Task instructions => Leave out any pictures and transcribe all other data below exactly.

Data provided =>
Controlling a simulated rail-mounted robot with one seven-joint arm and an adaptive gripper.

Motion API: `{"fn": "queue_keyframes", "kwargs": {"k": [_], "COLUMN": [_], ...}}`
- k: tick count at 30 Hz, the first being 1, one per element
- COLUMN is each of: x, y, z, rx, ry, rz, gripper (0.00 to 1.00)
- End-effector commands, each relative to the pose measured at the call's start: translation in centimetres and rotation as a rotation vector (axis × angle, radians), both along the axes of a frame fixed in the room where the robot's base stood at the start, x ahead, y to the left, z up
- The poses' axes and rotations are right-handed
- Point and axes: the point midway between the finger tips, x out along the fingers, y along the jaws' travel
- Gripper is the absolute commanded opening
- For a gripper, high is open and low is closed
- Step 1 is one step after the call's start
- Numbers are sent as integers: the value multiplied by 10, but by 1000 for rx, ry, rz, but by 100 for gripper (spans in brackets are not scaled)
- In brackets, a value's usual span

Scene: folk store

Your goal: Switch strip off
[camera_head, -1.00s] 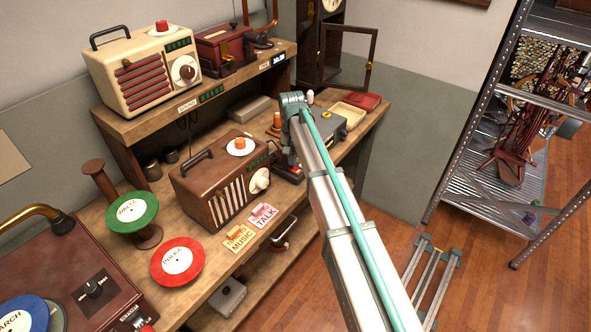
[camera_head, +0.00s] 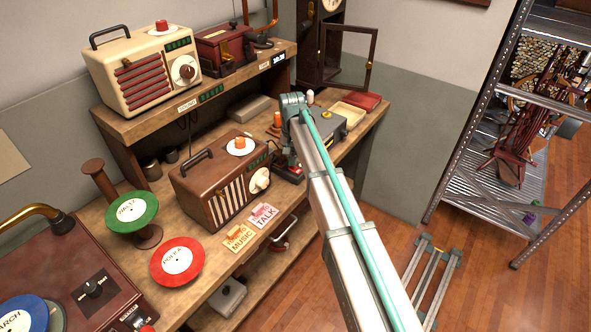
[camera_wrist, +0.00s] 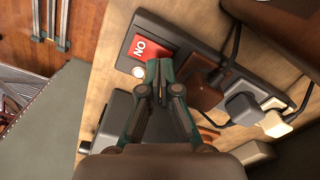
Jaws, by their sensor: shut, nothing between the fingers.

Solution for this exercise =>
Controlling a simulated rail-mounted robot with one seven-joint arm and an adaptive gripper.

Motion API: `{"fn": "queue_keyframes", "kwargs": {"k": [_], "COLUMN": [_], ...}}`
- k: tick count at 30 Hz, the first being 1, one per element
- COLUMN is each of: x, y, z, rx, ry, rz, gripper (0.00 to 1.00)
- End-effector commands, each relative to the pose measured at the call's start: translation in centimetres and rotation as a rotation vector (axis × angle, radians), both along the axes of a frame fixed in the room where the robot's base stood at the start, x ahead, y to the left, z up
- The poses' axes and rotations are right-handed
- Point and axes: the point midway between the finger tips, x out along the fingers, y along the jaws' travel
- Gripper is the absolute commanded opening
- For a gripper, high is open and low is closed
- Step 1 is one step after the call's start
- Numbers are sent as integers: the value multiplied by 10, but by 1000 for rx, ry, rz, but by 100 for gripper (spans in brackets are not scaled)
- In brackets, a value's usual span

Scene: folk store

Your goal: Switch strip off
[camera_head, -1.00s] 
[camera_head, +0.00s] 
[camera_wrist, +0.00s] 
Jaws, by their sensor: shut, nothing between the fingers.

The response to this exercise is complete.